Bring on the television and potato chips.
When I was 10, everything changed. We moved to Ann Arbor so my mother could pursue further graduate work at the University of Michigan. We lived in student housing in a neighborhood where kids threw the Frisbee after school or played basketball at a nearby park. At our public middle school, phys ed was mandatory, the cafeteria had a salad bar, and there was a strong extracurricular sports program.
Soon, the pounds started to come off.
I was exposed to new foods (artichokes!). We learned that baked could taste as good as fried. I played high school football and began to make the connection between healthy eating and improved performance-on the field and off.
After I graduated from Columbia University and took a job as a social worker in the South Bronx, I began to think about food on a deeper level.
The endless eating options I had enjoyed as a college student-vegan and vegetarian, farmers markets, ethnic restaurants of all kinds-narrowed considerably. The bodegas and corner stores limited residents to the familiar high-fat and processed foods of my childhood.
The experience sparked my interest in public health, specifically in the areas of obesity risk and improving urban food environments. So I returned to school to learn about food disparity as a social justice issue. I earned my MPH at Hunter College, and now my PhD dissertation examines the role that father involvement plays in determining a child's risk for obesity, focusing on Black and Hispanic non-resident fathers. The issue has particular resonance for me, as the father of a 4-year-old girl.
Having been overweight as a child, I'm committed to making sure that Emma grows up with healthy, fresh food on the table. I don't keep soda, candy or cookies in the house. For snacks, there's fruit-and the occasional granola bar.
Emma also knows that I'm serious about staying fit. My football days are over.
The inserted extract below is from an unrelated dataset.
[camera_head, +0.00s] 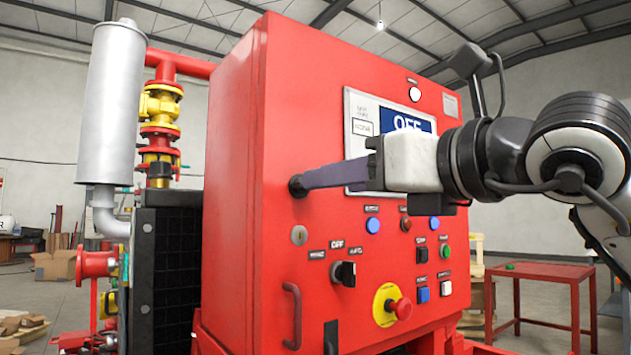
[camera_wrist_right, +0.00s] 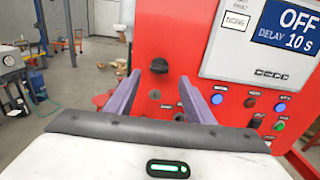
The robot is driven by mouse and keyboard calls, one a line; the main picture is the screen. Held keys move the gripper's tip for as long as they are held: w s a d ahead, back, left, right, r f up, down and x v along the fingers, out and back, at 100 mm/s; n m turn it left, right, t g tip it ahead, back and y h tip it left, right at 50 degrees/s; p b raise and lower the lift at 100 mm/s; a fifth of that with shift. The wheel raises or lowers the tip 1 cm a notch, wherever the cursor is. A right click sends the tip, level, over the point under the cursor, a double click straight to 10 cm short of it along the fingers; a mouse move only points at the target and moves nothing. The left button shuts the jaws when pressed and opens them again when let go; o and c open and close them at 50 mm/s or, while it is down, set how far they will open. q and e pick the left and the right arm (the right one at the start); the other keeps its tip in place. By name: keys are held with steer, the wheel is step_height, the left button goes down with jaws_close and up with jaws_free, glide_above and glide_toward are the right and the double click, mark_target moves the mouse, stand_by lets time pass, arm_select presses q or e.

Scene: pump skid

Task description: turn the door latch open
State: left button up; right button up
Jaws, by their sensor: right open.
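The door latch is a small black knob (camera_head: 297,187) near the left edge of the red cabinet's front. In the wrist view the latch (camera_wrist_right: 158,66) shows between my right gripper's fingertips, slightly beyond them. My right gripper (camera_head: 308,181) comes in from the right across the panel, its purple fingers pointing at the latch. In the wrist view the right gripper (camera_wrist_right: 159,79) is open, with a gap on both sides of the latch. I cannot tell whether the tips are level with it in depth. My left gripper is not in view.
The red cabinet (camera_head: 235,190) carries a screen (camera_wrist_right: 275,35), a key lock (camera_head: 299,235), a black selector (camera_head: 344,273), several buttons and a red emergency stop (camera_head: 400,308). A red door handle (camera_head: 292,316) sticks out below. A silver muffler (camera_head: 110,100) stands left. A red table (camera_head: 540,272) stands right.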

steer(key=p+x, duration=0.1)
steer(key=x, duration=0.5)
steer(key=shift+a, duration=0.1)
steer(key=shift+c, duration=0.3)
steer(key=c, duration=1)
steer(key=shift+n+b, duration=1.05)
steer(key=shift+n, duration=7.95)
Now bodybuilding is my sport of choice, and I've actually won a couple of competitions. I launched a website-Dads of Steel-as a resource for fathers, with workouts, healthy recipes and parenting tips.
I put a lot of effort and passion into living a healthy life-and it works. However, it's not a regimen that we can expect most people to adopt. With more than two-thirds of U.S. adults overweight or obese and 18 percent of children classified as obese, this epidemic needs bold initiatives from public health officials, educators and researchers.
I hope to play a role in the research or policy arena to tackle chronic obesity with the same urgency that informed anti-tobacco and clean air campaigns.
Every child deserves more than a steady diet of Happy Meals.